As each year passes, we find ourselves utilizing more and more new varieties of  ornamental pepper plants in everything from our garden and landscape beds – to hanging baskets all around the farm.

ornamental pepper plants

The beautiful colors of ornamental peppers

Whether it’s a mass planting of ornamental Sangria peppers in the corner bed of our driveway – a beautiful set of Poinsettia peppers planted with our ornamental grasses, or a hanging planters all over the farm loaded with all types of ornamental peppers – visitors to the farm quickly notice the unique plants.

It always leads to a conversation about “what are those plants over there!”  Most are astonished to find out they are pepper plants – and even more amazed to find out almost all of them are delicious to eat!

Ornamental and specialty peppers are a perfect dual-use plant.  They provide massive color, texture and variety to your garden, flower and landscape beds…and can do the same for your taste buds!

Most ornamental and specialty peppers are edible – but even those that have little flavor make up for it with incredible additions of color to your landscape.

6 Great Ornamental Pepper Plants:

Sangria

ornamental pepper plants

The full color beauty of Sangria Ornamental Pepper Plants

An all-time favorite and one incredibly versatile plant in the landscape.  We use them in mass plantings, pots and hanging baskets, all with great success.

They are a very hardy and tolerant plant – and get by with less watering than other annuals. There are also an ultimate three-in-one plant!

You get beautiful dark green foliage in the early spring…followed by hundreds of slim dark purple peppers by early to mid – summer.

As the fall come on strong – they turn to a brilliant red and orange for incredible new color to the landscape. The seeds are easy to save for the next year’s planting as well.

Chinese Five Color

You hear us talk about them all the time – but they are just an incredible pepper! They grow hundreds of 1″ peppers on each plant in a beautiful array of colors from light purple to orange to deep red.

The plants are so beautiful in fact that we began to grow them all around our farm’s landscape beds to add color and interest.

The Chinese five-color peppers. One of the best to grow!

The Chinese five-color ornamental pepper plants. One of the best to grow!

Their flavor is simply unbeatable, with a spicy zing that doesn’t linger on the tongue. We use them fresh in salads and salsa – but when dried – hands down they make the most amazing pepper flakes and pepper grind you will ever taste.

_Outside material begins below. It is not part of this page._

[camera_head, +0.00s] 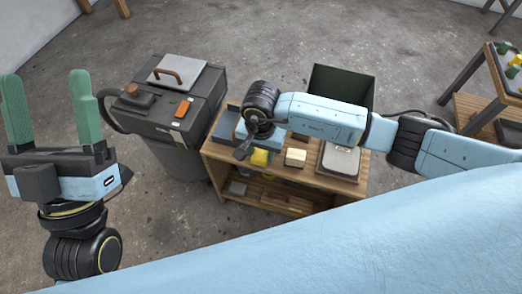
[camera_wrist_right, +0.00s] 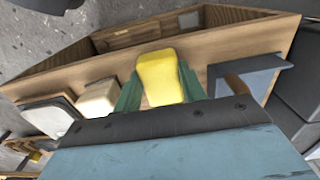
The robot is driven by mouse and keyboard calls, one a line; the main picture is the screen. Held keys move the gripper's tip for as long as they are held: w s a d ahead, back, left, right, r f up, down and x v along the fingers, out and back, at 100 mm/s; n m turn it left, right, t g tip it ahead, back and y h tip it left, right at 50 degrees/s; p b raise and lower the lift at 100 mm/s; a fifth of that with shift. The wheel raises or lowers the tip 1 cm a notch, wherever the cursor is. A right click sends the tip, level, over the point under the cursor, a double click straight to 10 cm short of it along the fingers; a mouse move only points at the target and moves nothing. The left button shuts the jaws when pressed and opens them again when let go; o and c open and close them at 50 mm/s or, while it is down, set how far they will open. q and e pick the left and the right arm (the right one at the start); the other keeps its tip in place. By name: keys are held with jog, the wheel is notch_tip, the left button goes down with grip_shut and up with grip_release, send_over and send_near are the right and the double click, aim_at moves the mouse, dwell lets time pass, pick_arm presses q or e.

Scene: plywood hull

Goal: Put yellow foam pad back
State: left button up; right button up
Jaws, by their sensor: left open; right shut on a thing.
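The yellow foam pad (camera_wrist_right: 160,78) is a rounded block between the green fingers of my right gripper (camera_wrist_right: 157,88). In the head view the pad (camera_head: 260,157) shows just beside my right wrist, over the wooden bench (camera_head: 300,178); the fingers there are largely hidden by the wrist. My right gripper is shut on the pad. I cannot tell whether the pad touches the bench top. My left gripper (camera_head: 46,76) is open and empty, raised at the far left, well away from the bench.
A cream block (camera_head: 295,157) and a pale tray (camera_head: 340,160) lie on the bench, right of the pad. A blue-grey item (camera_wrist_right: 245,75) lies on its other side. A dark green bin (camera_head: 342,85) stands behind; a black machine (camera_head: 165,105) stands left.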

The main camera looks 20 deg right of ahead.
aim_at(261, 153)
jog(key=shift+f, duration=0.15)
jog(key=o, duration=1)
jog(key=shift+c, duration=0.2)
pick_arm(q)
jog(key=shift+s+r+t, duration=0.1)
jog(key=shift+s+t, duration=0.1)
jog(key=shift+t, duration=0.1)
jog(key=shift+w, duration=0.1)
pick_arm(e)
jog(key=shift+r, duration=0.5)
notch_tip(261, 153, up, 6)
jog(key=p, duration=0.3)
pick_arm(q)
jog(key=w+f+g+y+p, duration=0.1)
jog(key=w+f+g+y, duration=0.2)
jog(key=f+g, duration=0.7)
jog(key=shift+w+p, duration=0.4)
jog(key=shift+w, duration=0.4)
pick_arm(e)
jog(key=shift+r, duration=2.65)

It has the heat of cayenne pepper – but with so much more flavor!

Black Pearl

These plants add a lot of interest wherever you plant them!  Not only is the fruit dark purple and black in color – but the dark foliage really can give a beautiful accent to your flowerbeds.

They grow to be about 14 to 20 inches high and about 15″ wide. The plant produces loads of  3/4-inch fruit that is round with a sharp point near the bottom.

The peppers start our black in mid summer, and then turn to a beautiful shade of dark, deep red in the fall.

They are very tolerant as well, like almost all peppers, and most insects do not want any part of the hot and spicy peppers.

They are certainly edible – but very, very hot!

Poinsettia

Our Poinsettia ornamental peppers by one of the pergolas

Poinsettia ornamental pepper plants by one of the pergolas

Another favorite of ours.  These are a little taller and bushier than the sangria plants – growing to about 24″ tall – with the pepper pods coming on in late June.  Each plant will be covered in hundreds of the peppers!

They start out as an ordinary slim green pepper – and then turn to an incredible fiery deep red from early August until well after the first frost.

They have a hot and spicy flavor that can be added to stir fry to give off some deep heat – or you can put them in olive oil to create your own hot pepper oil.  Poinsettia peppers are another easy seed to save and require little maintenance.

Mini Belle

A conversation starter for sure.  These plants produce a miniature version of the big belle peppers – with just as much flavor!

They will grow to be about 18″ to 24″ high and will produce a multitude of 1″ to 2″ mini bell peppers.

They have a small seed core that is easy to remove, and they are perfect for salads and salsa.  This is also one of our favorite peppers to use for making  great appetizers.

We use a good spicy sausage and cream cheese stuffing that makes for an incredible paring with the sweet taste of the peppers.   They also look great in the landscape as an accent plant – adding a splash of color wherever you put them.

Calico

One of our favorites to plant - Sangria ornamental peppers. In addition to great bedding plants - they make great potted and hanging basket plants - providing hundreds of tiny colorful peppers ranging from purple to deep red

Many ornamental peppers lend themselves perfectly to potted or hanging plants

These compact plants produce hundreds of hot, fiery, and colorful little peppers.  Perfect for adding heat and colors to salsa, they are also great in hanging baskets to provide a touch of color almost anywhere!

The calico is another easy plant to save seeds from each year.  They are a perfect companion with their red and yellows to the purple and reds of the sangria.

So add a little spice to your landscape this year and try a few ornamental peppers – you wont be disappointed!